Very efficient. You order at the counter, wait while the pasta is filled into the containers, and pay. Be sure to get there before 1pm as the queue of students starts to form rapidly. Clearly this is not a secret with students and local office workers.
Was the food nice?
This is proper, no-nonsense food designed to fill you up rather than whisk you back to your last jaunt to Tuscany. Portions are properly generous. The spicy sausage with penne is just that: loads of sausage, with a good kick of flavour. The blue cheese penne is carbonara adjacent, but with blue cheese and courgette – rich, creamy, and with the smoky hit of bacon. The veggie option with aubergine comes swimming in a decent tomato sauce, with gooey mozzarella tucked between the penne. The focaccia, though, is a bit too much on the bready side; it’s fine, but lacks that open crumb and crunchy exterior. Cut in half, griddled, and turned into garlic bread, it fares much better.
What about the packaging?
Everything is packaged in cardboard or wrapped in paper.
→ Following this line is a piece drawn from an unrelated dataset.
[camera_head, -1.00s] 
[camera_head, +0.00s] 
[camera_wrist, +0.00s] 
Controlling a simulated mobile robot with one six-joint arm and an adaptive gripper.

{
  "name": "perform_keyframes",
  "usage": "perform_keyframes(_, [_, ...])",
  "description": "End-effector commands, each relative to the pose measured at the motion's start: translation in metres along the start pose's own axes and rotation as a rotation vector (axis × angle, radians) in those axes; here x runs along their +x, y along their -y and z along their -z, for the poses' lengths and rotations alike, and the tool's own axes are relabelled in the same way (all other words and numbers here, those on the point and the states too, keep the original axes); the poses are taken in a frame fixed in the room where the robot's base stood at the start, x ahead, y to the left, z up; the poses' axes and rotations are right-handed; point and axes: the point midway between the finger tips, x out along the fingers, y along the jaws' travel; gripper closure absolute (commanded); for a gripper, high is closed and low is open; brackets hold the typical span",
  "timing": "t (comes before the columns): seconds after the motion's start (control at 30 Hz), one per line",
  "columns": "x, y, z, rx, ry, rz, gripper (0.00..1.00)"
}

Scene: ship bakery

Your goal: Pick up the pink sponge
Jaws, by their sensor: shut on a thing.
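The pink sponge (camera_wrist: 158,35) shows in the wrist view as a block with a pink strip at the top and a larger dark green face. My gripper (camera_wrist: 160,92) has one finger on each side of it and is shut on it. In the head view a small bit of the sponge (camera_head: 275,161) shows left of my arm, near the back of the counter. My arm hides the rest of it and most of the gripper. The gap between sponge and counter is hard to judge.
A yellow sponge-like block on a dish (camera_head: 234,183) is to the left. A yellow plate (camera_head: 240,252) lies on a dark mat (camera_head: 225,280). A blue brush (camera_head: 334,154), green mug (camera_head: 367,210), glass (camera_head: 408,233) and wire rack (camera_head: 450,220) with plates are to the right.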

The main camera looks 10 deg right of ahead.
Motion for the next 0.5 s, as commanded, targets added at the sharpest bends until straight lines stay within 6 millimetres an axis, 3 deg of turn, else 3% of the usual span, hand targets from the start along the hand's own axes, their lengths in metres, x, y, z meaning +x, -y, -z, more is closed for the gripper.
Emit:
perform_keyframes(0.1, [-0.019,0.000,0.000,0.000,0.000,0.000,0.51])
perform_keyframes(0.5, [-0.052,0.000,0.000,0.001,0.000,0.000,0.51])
Cutlery is a compostable wooden fork.
What did it cost?
Lunch for three people was €20.50: three half boxes of pasta, €16.50; garlic bread, €1.50; and focaccia, €2.50.
Where does it deliver?
Takeaway only, open Mon-Fri, noon-3pm.
Would I order it again?
Yes, and to quote Théo Martin: “you can always rely on Carluccio’s if you’re hungry and penne-less”.